[START OF Excerpted data]

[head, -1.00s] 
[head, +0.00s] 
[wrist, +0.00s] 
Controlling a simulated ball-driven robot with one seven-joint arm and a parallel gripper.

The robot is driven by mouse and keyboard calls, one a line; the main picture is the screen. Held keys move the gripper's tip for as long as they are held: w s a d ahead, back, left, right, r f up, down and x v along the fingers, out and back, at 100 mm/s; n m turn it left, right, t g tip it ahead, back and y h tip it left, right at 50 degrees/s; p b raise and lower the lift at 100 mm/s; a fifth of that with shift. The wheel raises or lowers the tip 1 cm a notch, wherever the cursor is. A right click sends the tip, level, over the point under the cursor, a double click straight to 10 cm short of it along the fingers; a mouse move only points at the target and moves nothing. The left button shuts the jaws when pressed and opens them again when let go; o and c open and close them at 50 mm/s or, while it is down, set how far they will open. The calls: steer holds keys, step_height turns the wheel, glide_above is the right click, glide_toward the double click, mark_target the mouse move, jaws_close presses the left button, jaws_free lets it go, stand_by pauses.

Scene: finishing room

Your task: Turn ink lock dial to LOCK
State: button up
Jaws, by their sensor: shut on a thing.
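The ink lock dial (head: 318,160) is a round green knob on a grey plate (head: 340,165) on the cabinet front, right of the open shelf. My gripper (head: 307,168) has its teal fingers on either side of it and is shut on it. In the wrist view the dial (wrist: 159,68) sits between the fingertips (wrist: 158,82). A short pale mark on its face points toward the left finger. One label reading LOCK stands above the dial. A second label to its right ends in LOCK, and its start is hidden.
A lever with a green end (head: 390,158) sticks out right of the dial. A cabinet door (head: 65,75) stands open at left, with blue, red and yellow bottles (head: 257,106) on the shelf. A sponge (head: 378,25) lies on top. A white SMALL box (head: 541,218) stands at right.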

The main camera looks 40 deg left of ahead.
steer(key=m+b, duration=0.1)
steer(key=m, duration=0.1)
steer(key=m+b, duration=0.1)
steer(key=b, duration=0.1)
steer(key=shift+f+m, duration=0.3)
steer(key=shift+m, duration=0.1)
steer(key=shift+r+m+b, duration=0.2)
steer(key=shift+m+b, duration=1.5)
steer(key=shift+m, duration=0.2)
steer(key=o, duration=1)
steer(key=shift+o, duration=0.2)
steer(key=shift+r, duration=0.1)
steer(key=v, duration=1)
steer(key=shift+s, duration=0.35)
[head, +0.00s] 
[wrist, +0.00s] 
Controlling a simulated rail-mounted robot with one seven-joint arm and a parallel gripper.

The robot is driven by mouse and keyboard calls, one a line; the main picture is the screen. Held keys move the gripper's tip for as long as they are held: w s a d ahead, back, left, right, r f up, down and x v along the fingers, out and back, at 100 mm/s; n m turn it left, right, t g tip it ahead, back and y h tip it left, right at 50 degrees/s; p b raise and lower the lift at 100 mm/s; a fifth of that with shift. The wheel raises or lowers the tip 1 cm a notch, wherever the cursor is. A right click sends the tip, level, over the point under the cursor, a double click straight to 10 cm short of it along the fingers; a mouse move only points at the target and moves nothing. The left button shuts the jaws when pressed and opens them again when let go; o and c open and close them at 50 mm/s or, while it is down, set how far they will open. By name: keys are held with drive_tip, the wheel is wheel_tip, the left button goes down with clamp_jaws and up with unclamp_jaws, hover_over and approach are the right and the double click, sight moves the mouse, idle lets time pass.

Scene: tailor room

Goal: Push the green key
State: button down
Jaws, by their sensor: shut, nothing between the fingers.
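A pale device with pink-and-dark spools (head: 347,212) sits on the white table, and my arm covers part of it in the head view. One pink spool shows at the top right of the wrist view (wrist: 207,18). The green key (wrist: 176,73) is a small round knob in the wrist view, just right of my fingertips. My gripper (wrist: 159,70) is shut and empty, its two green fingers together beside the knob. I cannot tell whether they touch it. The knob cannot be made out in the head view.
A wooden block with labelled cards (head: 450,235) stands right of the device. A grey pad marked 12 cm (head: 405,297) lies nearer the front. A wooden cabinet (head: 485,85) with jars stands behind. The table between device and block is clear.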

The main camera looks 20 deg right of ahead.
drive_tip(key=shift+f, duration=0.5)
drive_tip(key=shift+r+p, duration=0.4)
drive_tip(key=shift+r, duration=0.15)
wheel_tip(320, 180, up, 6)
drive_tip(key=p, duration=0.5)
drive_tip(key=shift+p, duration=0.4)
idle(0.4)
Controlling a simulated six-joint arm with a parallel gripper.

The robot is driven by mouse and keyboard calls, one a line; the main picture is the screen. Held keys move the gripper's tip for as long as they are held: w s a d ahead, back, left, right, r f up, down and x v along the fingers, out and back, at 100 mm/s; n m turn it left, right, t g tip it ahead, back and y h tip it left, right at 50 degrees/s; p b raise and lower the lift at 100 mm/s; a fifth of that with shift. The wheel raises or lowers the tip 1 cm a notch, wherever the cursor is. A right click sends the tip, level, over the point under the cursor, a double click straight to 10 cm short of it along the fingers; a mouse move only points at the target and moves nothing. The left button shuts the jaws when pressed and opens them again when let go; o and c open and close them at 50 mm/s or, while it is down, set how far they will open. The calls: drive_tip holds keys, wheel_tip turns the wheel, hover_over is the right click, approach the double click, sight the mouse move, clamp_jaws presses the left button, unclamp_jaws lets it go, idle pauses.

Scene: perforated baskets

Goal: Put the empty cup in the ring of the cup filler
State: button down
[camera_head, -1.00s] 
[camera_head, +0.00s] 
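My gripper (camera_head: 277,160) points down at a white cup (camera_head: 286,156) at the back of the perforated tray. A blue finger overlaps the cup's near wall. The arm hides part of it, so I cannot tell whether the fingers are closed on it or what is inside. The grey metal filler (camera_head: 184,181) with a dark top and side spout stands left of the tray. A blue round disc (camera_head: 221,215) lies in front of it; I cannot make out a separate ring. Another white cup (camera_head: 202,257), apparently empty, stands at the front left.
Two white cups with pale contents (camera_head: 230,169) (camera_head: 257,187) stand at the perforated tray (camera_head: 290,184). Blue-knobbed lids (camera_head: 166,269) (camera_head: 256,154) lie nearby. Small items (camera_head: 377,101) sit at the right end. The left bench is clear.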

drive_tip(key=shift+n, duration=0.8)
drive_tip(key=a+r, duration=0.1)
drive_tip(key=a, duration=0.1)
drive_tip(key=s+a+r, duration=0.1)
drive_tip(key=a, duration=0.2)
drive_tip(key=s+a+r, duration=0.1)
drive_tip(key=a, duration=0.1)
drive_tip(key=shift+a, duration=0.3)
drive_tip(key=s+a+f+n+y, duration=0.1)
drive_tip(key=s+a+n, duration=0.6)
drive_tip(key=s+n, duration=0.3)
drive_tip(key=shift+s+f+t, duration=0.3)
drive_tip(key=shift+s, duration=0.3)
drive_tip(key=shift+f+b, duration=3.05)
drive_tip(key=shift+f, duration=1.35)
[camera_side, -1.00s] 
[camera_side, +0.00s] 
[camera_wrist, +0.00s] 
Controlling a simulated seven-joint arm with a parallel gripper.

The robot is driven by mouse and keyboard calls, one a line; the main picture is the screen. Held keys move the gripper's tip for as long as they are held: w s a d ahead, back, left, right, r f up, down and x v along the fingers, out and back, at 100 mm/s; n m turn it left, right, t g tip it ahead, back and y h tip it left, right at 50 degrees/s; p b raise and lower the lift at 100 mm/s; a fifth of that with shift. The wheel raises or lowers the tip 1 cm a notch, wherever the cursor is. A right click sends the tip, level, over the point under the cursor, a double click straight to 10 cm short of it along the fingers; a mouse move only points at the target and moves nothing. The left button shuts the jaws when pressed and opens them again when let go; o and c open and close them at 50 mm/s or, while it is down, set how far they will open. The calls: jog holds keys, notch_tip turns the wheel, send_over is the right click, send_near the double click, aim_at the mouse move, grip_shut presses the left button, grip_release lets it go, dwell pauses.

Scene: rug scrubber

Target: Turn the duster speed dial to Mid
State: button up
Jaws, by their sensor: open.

[END OF Excerpted data]

(Exercise objective) Locate the word "Goal" in the data above. Copy every line carrying it.

(Answer)
Goal: Push the green key
Goal: Put the empty cup in the ring of the cup filler

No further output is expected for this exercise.